In May 2017, anti-dumping duties of up to 45.8% were imposed on imports of FISC from China, South Korea and Spain, as well as countervailing duties of up to 11,656 renminbi per tonne were imposed on imports of FISC from China. These duties were imposed following determinations by the CBSA and the CITT that the dumping and subsidizing of FISC had caused injury to domestic producers.
FISC are structural steel components used in the construction industry to support frameworks and integrated basic processing equipment. The Canadian FISC industry is composed of 16 producers with approximately 2 000 employees.
In fall 2017, LNG Canada and Woodfibre LNG requested the remission of anti-dumping and countervailing duties applied to imports of FISC contained in modules used for the construction of their respective LNG projects. LNG Canada is a joint venture between Shell Canada, PetroChina, Petronas, Mitsubishi and Korean Gas Company (KOGAS) to build and operate a $40 billion LNG liquefaction facility and marine export terminal in Kitimat, British Columbia. Woodfibre LNG is a privately held subsidiary of Pacific Oil and Gas Limited (Singapore) proposing to build and operate a $1.6 billion LNG liquefaction facility and marine export terminal near Squamish, British Columbia.
In their requests for remission, the two requesters claimed that there is no Canadian capacity to produce the modules containing FISC of a size and complexity required by the LNG Canada and Woodfibre LNG projects. In addition, the requesters have raised concerns that the cost impact of the anti-dumping and countervailing duties could have a negative impact on investment decisions related to the projects.
The objective of the Order is to relieve LNG Canada and Woodfibre LNG from anti-dumping and countervailing duties on FISC contained in modules used in their respective LNG projects.
The Order remits anti-dumping and countervailing duties applicable on imports of FISC contained in modules for use in the LNG Canada and Woodfibre LNG projects. Remission would be granted on the condition that the importer provides the CBSA with documentation that demonstrates that the importer is entitled to such a remission under the Order.
The scope of remission is specific to these two projects, in light of their particular requirements for modules containing FISC.
The Government consulted stakeholders in the Canadian steel sector, including the Canadian Institute of Steel Construction (CISC), which represents domestic FISC producers, and the Canadian Steel Producers Association (CSPA). The CISC opposes remission, as they allege that there is domestic production capacity for FISC that could be incorporated into modules used in LNG project construction, or that the LNG projects could be constructed using smaller-sized modules or built on site through a non-modular approach. Further, the CISC and the CSPA oppose remission, given concerns that it could undermine the protection afforded under SIMA, and as there are other available mechanisms in the trade remedies system to seek relief from duties (e.g. reviews by the CITT and the CBSA).

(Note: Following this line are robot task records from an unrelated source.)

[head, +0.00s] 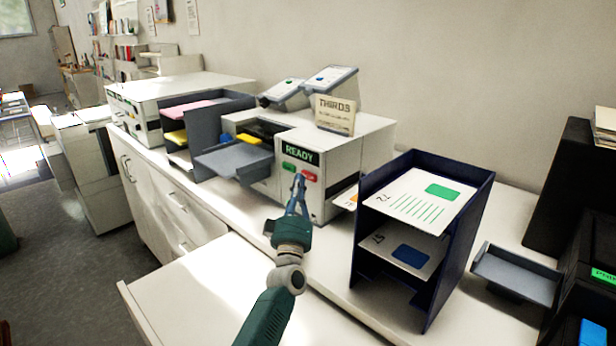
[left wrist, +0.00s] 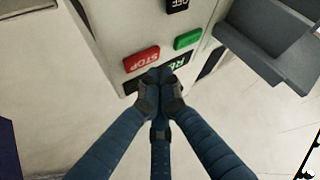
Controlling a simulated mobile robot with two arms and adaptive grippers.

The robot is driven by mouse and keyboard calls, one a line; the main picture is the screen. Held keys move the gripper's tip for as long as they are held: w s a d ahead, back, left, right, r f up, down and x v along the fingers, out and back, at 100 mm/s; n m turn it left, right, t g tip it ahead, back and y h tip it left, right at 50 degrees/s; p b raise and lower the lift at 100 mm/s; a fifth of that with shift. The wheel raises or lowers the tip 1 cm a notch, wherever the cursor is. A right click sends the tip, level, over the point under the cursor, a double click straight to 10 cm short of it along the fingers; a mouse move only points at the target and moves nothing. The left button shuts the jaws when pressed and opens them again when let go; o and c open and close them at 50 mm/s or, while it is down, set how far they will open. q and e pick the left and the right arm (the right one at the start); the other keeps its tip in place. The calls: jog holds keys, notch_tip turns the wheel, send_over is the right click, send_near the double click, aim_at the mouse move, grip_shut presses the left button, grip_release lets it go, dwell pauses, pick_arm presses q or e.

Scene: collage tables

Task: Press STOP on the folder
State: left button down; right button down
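The folder (head: 346,150) is a white machine on the counter with a dark display reading READY (head: 300,154). Below the display are a green button (head: 288,167) and, right of it, the red STOP button (head: 309,177). In the left wrist view, the red button (left wrist: 141,59) shows its STOP label upside down, with the green button (left wrist: 188,39) to its right. My left gripper (head: 298,180) is in front of the panel, its fingertips (left wrist: 159,82) together and empty, close to STOP and the display. Whether they touch the panel is unclear. My right gripper is not in view.
A dark blue tray rack (head: 463,235) with cards stands right of the folder. A grey tray (head: 235,163) juts out from the folder's left side. A sign (head: 335,114) and tilted panels stand on top. Bare counter lies in front.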

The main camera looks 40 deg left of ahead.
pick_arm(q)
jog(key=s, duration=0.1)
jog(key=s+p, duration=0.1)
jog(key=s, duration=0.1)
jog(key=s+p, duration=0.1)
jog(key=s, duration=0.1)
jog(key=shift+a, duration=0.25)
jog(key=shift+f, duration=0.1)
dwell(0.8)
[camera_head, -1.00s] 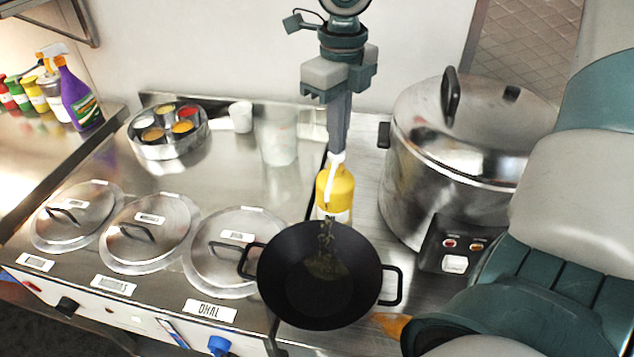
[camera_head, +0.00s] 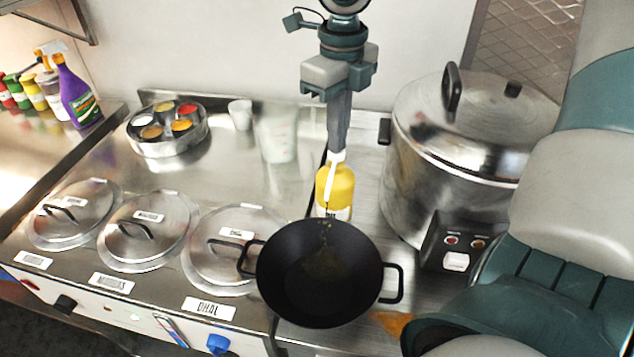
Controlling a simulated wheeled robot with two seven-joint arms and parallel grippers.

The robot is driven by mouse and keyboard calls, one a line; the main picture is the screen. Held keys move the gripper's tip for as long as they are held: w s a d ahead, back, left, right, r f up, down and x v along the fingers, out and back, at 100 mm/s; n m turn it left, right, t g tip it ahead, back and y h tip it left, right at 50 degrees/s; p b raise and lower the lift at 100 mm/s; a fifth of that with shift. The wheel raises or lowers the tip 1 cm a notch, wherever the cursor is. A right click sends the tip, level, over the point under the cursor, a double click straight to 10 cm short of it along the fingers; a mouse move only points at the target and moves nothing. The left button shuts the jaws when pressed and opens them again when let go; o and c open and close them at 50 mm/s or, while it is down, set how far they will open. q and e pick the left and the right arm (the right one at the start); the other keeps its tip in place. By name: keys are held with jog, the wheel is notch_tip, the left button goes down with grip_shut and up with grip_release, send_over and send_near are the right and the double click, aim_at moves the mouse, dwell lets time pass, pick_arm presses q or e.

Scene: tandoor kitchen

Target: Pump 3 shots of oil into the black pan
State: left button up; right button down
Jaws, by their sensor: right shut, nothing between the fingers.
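The black pan (camera_head: 300,295), a wok with two loop handles, sits on the steel counter at the front middle. A yellow oil bottle (camera_head: 337,190) with a white pump top stands just behind it, its long white spout pointing toward the pan. A few oil drops show over the pan, and a faint yellowish patch of oil (camera_head: 323,264) shows inside it. My right gripper (camera_head: 337,150) points down, shut, its tips at the pump top and seemingly touching it, with nothing between the fingers. My left gripper is not in view.
A large steel cooker (camera_head: 425,165) stands close on the right. Lidded pots, one labelled DHAL (camera_head: 215,268), lie left of the pan. A round spice tin (camera_head: 165,145), a clear jug (camera_head: 277,138) and a purple spray bottle (camera_head: 78,95) are further back left.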

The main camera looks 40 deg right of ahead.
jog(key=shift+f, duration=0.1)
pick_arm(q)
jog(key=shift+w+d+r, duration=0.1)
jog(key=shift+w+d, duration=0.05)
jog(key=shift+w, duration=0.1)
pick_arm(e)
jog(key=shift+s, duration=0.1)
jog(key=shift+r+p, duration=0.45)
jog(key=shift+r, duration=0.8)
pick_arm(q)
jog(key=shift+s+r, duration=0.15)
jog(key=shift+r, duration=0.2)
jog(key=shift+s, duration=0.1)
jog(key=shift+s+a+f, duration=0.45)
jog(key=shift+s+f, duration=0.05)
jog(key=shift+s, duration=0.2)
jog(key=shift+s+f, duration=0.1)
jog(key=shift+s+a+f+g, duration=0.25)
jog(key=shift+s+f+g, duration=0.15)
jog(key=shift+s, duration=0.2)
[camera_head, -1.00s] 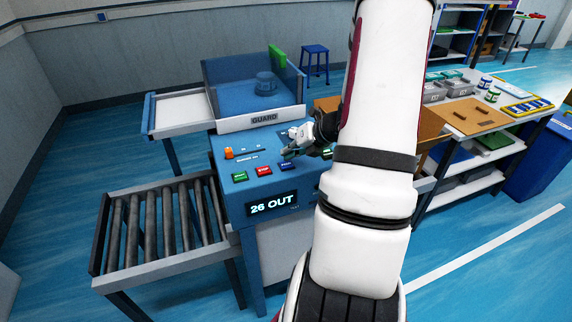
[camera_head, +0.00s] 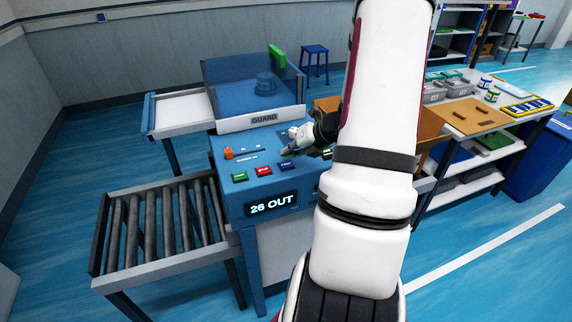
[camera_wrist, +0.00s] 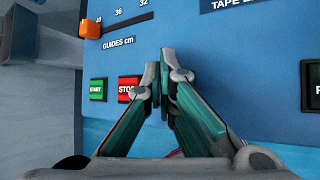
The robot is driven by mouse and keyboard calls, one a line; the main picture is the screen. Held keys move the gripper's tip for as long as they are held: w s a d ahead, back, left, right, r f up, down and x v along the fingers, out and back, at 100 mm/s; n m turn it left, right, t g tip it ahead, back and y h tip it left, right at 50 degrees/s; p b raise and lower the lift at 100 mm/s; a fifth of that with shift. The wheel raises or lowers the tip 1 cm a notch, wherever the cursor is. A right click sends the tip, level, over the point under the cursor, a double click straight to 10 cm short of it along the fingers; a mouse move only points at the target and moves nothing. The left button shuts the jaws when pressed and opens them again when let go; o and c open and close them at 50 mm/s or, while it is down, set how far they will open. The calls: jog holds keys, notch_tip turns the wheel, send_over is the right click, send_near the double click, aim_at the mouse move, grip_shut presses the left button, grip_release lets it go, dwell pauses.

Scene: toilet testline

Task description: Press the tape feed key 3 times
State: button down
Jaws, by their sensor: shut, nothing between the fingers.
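The blue key (camera_head: 286,165) sits right of the red STOP key (camera_head: 264,170) on the sloped control panel; its lettering is too small to read surely. My gripper (camera_head: 288,151) is shut and empty, with its fingertips just above and beyond the blue key in the head view. Whether they touch the panel cannot be told. In the wrist view my gripper (camera_wrist: 161,66) points at the panel, right of the red STOP key (camera_wrist: 129,89) and green START key (camera_wrist: 97,89). The blue key is not visible there, likely behind the fingers.
The display (camera_head: 271,205) reads "26 OUT". An orange guide slider (camera_wrist: 90,29) is on the panel. The clear guard (camera_head: 255,85) rises behind it. A roller conveyor (camera_head: 160,228) stands left, and a table with bins and boards (camera_head: 478,117) right.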

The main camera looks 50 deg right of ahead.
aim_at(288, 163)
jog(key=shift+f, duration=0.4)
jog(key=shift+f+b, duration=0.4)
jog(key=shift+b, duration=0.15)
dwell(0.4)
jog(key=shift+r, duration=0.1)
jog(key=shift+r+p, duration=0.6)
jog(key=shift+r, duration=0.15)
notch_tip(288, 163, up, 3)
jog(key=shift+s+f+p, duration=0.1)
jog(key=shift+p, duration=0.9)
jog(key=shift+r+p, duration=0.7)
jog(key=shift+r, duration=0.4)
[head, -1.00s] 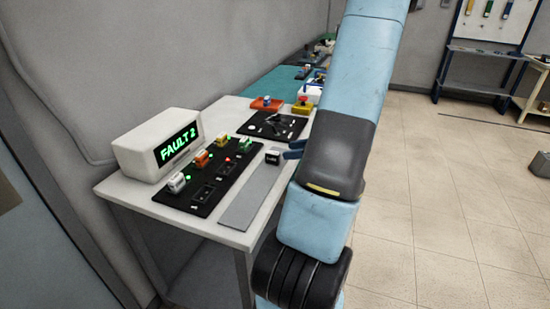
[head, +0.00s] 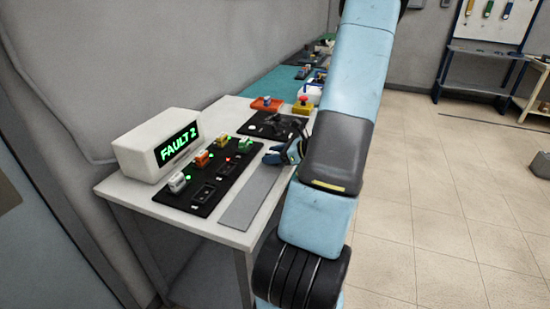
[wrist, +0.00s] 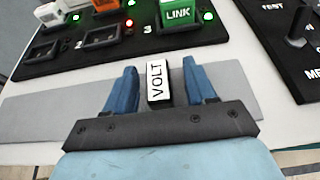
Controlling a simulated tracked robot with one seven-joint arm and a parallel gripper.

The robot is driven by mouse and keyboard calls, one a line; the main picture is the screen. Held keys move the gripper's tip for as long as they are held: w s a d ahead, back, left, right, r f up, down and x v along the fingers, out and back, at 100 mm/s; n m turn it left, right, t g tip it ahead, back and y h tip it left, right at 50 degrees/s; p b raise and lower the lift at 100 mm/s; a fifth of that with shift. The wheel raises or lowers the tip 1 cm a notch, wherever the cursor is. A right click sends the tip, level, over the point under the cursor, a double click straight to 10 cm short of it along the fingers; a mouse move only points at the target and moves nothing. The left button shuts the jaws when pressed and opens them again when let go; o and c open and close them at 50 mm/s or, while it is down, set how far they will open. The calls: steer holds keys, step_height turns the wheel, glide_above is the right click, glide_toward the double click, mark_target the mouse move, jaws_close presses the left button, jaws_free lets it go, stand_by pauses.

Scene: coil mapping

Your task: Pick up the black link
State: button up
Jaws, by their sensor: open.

The alternative approaches raised by the CISC were considered impractical by LNG Canada and Woodfibre LNG, as they would significantly increase project costs and uncertainties, and the larger construction footprint required could be inconsistent with existing environmental approvals.
In addition, the Government consulted potential module fabricators in Canada to determine domestic capacity to produce modules required for the LNG projects. Based on these consultations, there does not currently appear to be domestic capacity to produce modules of the size and complexity required for the construction of these LNG projects.
Modern treaty obligations and Indigenous engagement and consultations
Consultations with Indigenous groups regarding the LNG Canada and Woodfibre LNG projects have been undertaken by the Government of British Columbia on behalf of the Crown. However, the Order does not impact Indigenous groups, as it only relieves anti-dumping and countervailing duties applicable on FISC contained in modules used in project construction for two companies.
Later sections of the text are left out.